In taking on Peter’s rank, Harriet is taking up a new place in a strictly ordered world, one the novel portrays with more nostalgia and idealism than mistrust or critique:
Whatever fantastic pictures she had from time to time conjured up of married life with Peter, none of them had ever included attendance at village concerts. But of course they would go. She understood now why it was that with all his masquing attitudes, all his cosmopolitan self-adaptations, all his odd spiritual reticences and escapes, he yet carried about with him that permanent atmosphere of security. He belonged to an ordered society, and this was it. More than any of the friends in her own world, he spoke the familiar language of her childhood. In London, anybody, at any moment, might do or become anything. But in a village — no matter what village — they were all immutably themselves; parson, organist, sweep, duke’s son and doctor’s daughter, moving like chessmen upon their allotted squares. She was curiously excited. She thought, “I have married England.” Her fingers tightened on his arm.
It’s one thing to be “immutably yourself” when you’re the duke’s son (or his new bride), but it’s another if you are a struggling mechanic or anyone else who might like to “do or become” something else. Even though Harriet’s own story could be read as one of disruptive social mobility (and that’s exactly how she is seen by the more hidebound of Peter’s family and aristocratic peers), in Busman’s Honeymoon social aspiration is cause for ridicule (the absurdly pathetic Miss Twitterton, for instance, who gives herself airs because her mother was a school teacher) or a sign of villainy; the cynicism of a world in which Mrs. Ruddle initially suspects Harriet and Peter of being film stars and “no better than they should be” is contrasted unfavorably with the noblesse oblige that requires dutiful attendance at village concerts and the vicar’s sherry party.
Peter is often a bit awkward or apologetic about the anachronism of his aristocratic identity, but he’s also profoundly attached to the continuity it represents, and Busman’s Honeymoon really indulges that feeling, particularly when he brings Harriet at long last to visit the family “pile,” Duke’s Denver, with its antiques and its peacocks and its well-mannered ghosts. The tour of the family portrait gallery brings to mind Trollope’s remarks about the wealth of the church: “Who could lie basking in the cloisters of Salisbury, and gaze on Jewel’s library, and that unequalled spire, without feeling that Bishops should sometimes be rich?”
The afternoon sun slanted in through the long windows of the gallery, picking out here a blue Garter ribbon, there a scarlet uniform, lighting up a pair of slender hands by Van Dyck, playing among the powdered curls of a Gainsborough, or throwing into sudden startling brilliance some harsh white face set in a sombre black periwig.

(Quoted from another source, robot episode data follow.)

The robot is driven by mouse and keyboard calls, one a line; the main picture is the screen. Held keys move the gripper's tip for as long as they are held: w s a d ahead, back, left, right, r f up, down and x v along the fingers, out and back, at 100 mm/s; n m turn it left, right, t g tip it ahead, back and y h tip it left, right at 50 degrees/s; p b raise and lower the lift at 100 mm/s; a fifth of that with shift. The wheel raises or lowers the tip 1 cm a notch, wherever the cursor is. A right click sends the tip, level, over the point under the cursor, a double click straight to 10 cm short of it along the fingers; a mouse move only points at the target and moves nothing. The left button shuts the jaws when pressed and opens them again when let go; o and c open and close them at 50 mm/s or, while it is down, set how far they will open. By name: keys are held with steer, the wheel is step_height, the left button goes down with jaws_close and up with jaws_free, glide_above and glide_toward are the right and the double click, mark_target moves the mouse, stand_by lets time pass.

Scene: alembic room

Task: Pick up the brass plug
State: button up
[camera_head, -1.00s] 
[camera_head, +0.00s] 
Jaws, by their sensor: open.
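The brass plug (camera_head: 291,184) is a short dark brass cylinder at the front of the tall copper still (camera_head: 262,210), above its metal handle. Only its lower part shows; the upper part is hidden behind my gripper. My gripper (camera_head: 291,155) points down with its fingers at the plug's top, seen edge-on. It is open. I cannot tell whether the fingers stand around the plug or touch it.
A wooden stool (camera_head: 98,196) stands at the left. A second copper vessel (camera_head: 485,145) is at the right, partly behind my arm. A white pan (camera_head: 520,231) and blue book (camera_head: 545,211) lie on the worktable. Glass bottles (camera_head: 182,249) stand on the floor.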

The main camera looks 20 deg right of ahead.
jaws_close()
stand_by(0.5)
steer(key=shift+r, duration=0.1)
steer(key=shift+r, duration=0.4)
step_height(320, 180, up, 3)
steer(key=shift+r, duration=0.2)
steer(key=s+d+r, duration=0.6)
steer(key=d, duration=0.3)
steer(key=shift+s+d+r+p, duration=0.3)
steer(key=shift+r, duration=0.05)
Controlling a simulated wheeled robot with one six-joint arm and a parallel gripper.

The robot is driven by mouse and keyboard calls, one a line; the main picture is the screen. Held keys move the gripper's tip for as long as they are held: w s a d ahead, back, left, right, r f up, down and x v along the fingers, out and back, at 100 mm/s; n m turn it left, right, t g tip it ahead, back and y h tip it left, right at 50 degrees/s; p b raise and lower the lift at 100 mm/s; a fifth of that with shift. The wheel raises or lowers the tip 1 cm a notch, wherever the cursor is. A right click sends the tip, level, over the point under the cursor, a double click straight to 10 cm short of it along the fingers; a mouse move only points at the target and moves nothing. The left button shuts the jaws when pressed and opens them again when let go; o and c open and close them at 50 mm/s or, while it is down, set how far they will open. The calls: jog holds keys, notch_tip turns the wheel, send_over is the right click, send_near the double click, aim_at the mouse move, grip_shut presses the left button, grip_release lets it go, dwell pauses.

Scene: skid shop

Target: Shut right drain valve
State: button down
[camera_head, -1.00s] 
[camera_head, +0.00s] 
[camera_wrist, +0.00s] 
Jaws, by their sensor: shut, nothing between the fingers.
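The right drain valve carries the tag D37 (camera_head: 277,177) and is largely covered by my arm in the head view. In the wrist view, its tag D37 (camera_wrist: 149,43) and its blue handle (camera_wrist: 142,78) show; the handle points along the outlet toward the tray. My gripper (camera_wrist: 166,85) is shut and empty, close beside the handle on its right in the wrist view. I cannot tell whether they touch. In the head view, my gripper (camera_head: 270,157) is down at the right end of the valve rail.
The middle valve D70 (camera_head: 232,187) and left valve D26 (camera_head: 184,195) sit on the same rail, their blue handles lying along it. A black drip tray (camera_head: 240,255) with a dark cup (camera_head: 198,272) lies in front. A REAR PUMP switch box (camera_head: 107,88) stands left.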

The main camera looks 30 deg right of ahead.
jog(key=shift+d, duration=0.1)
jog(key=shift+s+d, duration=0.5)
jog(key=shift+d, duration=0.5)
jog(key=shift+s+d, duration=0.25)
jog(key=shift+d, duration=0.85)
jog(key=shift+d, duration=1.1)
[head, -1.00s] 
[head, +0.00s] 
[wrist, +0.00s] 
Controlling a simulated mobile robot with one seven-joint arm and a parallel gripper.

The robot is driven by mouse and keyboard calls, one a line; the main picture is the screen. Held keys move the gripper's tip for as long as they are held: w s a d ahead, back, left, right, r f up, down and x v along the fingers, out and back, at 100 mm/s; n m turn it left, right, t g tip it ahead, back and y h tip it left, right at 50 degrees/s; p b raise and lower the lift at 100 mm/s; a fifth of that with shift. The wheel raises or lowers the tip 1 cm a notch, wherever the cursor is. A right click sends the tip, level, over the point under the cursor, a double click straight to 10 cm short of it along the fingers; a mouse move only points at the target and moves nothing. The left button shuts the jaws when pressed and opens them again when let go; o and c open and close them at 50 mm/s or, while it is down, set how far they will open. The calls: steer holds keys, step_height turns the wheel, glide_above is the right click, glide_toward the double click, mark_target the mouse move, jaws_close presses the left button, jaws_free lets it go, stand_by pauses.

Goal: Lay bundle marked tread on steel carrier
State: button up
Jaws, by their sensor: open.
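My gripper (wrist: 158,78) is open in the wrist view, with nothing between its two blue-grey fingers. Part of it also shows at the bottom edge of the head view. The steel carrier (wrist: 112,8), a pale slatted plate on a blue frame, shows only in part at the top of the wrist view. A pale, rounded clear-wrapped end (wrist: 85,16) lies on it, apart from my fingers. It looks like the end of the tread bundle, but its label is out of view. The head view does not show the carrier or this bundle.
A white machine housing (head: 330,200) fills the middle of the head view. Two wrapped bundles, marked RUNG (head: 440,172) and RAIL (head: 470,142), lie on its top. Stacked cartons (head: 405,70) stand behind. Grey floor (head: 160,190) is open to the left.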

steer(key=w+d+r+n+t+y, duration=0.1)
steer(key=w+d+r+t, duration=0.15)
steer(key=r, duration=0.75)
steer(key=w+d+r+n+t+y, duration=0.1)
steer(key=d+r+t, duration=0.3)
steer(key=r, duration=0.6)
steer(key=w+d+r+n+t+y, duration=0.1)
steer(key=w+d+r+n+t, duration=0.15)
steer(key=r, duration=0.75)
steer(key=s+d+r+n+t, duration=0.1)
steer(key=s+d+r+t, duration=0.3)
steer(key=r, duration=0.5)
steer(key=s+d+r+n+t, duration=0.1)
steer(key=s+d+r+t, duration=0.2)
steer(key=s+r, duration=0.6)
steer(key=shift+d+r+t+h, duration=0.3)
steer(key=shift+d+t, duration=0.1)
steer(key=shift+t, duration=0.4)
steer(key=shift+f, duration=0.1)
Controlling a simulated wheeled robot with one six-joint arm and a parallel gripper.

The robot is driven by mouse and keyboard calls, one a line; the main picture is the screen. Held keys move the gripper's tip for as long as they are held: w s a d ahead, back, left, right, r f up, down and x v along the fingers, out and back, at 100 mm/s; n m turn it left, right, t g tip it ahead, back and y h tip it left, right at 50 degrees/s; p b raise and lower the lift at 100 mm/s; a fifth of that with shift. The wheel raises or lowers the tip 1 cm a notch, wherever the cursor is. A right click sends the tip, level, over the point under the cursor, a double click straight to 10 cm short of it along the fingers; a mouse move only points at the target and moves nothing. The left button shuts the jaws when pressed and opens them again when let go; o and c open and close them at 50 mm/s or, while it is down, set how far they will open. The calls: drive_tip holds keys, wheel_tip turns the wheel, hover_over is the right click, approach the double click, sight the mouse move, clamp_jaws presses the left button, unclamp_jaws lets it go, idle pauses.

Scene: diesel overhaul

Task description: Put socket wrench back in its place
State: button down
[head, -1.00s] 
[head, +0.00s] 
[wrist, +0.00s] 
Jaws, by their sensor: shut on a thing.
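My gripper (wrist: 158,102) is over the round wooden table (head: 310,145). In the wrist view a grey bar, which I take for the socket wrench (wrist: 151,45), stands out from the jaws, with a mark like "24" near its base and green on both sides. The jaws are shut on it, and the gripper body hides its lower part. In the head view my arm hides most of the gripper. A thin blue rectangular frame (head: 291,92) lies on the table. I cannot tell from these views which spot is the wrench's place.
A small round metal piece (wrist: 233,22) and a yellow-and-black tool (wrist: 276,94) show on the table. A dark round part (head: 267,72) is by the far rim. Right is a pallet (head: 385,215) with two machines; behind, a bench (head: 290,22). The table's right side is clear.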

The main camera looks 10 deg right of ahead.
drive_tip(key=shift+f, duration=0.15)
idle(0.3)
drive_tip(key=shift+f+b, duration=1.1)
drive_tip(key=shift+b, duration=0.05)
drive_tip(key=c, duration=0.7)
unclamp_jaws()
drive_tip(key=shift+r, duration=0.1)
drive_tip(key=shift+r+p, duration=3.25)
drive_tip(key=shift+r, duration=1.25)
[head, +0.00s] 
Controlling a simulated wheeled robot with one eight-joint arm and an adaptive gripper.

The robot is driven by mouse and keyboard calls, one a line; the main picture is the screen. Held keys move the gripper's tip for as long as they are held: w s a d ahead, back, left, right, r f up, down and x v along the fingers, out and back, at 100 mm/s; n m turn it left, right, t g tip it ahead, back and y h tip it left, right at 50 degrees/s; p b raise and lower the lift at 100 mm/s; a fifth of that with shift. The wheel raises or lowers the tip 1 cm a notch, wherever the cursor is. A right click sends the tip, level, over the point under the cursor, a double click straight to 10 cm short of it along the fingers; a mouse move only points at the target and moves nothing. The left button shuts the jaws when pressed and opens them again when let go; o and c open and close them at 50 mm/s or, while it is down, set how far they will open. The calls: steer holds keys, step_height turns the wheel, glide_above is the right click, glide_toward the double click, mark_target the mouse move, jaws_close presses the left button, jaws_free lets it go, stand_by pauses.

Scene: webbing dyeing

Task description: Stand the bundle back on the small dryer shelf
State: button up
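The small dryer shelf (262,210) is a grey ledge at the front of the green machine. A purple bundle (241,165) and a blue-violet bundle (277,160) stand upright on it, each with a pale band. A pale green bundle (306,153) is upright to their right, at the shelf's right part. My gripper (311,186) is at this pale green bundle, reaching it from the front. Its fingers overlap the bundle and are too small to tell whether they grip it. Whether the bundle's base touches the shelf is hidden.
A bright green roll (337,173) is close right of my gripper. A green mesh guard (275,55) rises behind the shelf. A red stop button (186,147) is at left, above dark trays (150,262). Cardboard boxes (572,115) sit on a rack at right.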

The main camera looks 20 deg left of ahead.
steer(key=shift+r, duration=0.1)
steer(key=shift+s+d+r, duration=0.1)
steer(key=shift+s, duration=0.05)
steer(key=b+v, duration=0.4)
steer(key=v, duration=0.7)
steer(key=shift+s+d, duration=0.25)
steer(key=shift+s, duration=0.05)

We are all, in some ways, beneficiaries of such privilege: shouldn’t we be glad that some people have, historically, been able to collect and preserve so much beauty, to patronize artists and commission great buildings? But while it’s true that Busman’s Honeymoon does include reminders that democratic forces are at work — that in London, as Harriet observes, for instance, this “ordered society” is in flux — there’s something conservative about its yearning to keep those forces at bay and to protect “impeccable Inigo Jones staircases” from the encroachments of modern life. Along with the novel’s other nastier prejudices, this raises questions about just what kind of England Harriet has married: it doesn’t seem an altogether welcoming or progressive place.
Finally, there’s the crime itself, which Chandler was quite right to point to as contrived. The Golden Age aspects of the mystery are mostly good fun. I especially like Peter’s self-consciously Holmes-like reading of the vicar:
“This is magnificent,” said Peter. “I collect vicars.” He joined Harriet at her observation post. “This is a very well-grown specimen, six foot four or thereabouts, short-sighted, a great gardener, musical, smokes a pipe — “
“Good gracious,” cried Miss Twitterton, “do you know Mr Goodacre?”
” — untidy, with a wife who does her best on a small stipend; a product of one of our older seats of learning — 1890 vintage — Oxford at a guess, but not, I fancy, Keble, though as high in his views as the parish allows him to be.”
“You know my methods, Watson,” he says self-deprecatingly to Harriet when she exclaims that “to the best of my knowledge and belief you’re right.” Unrealistic as they may be, too, the array of clues including clocks and cacti and wireless settings make for a good puzzle, Inspector Kirk is excellent, and the subplot with Constable Sellon adds a nice human touch. But it all feels like a puzzle set up to be solved, not (as Chandler wanted) a story of a murder by “the kind of people that commit it for reasons, not just to provide a corpse.” Our killer does have his reasons, but given them, and given his character, there are much simpler, more obvious methods he’s more likely to have resorted to. There’s also the typical Golden Age implausibility of a body turning up on the sleuth’s honeymoon in the first place, not to mention in his own home. These are, of course, the kinds of things about which this subgenre of crime fiction requires suspension of disbelief, but there’s too much genuine human drama and feeling in Busman’s Honeymoon for them to sit quite right. While Gaudy Night elegantly fuses its mystery plot with its other elements, Busman’s Honeymoon feels like a mish-mash, an uneasy and ultimately unsuccessful compromise between two kinds of books.